::: RECORDED DATA
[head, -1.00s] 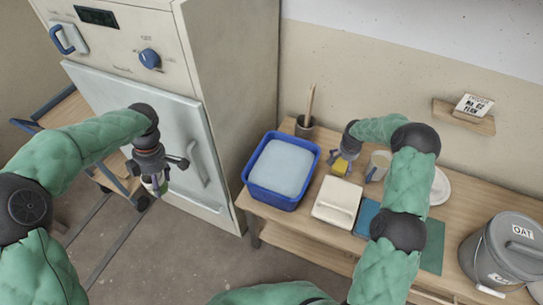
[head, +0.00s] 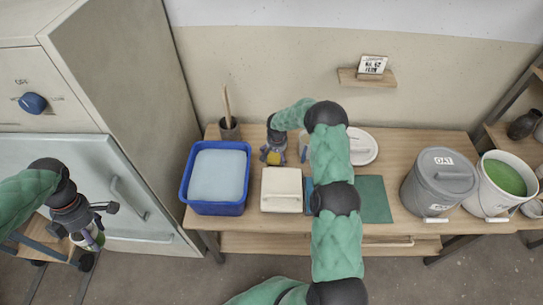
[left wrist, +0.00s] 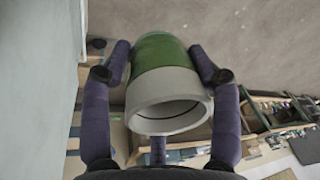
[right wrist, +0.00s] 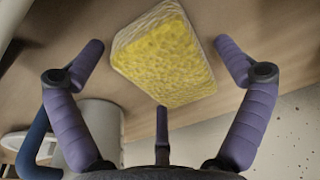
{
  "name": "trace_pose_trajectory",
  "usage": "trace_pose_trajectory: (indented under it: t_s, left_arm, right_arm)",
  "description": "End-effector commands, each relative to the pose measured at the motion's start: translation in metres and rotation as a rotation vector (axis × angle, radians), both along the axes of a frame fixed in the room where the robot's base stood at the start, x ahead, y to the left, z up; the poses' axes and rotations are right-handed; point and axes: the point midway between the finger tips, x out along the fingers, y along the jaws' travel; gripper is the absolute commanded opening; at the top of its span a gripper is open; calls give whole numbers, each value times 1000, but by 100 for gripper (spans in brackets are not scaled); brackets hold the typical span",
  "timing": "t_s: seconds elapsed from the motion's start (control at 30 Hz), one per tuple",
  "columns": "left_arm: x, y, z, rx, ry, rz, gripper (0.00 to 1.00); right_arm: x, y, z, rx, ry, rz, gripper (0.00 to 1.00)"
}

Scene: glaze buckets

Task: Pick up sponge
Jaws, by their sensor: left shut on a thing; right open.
::::::
• [THE PROBLEM] From the "(0.00 to 1.00);" line to the close of the listing, restate each line word for word.

• [TASK SOLUTION]
  "columns": "left_arm: x, y, z, rx, ry, rz, gripper (0.00 to 1.00); right_arm: x, y, z, rx, ry, rz, gripper (0.00 to 1.00)"
}

Scene: glaze buckets

Task: Pick up sponge
Jaws, by their sensor: left shut on a thing; right open.

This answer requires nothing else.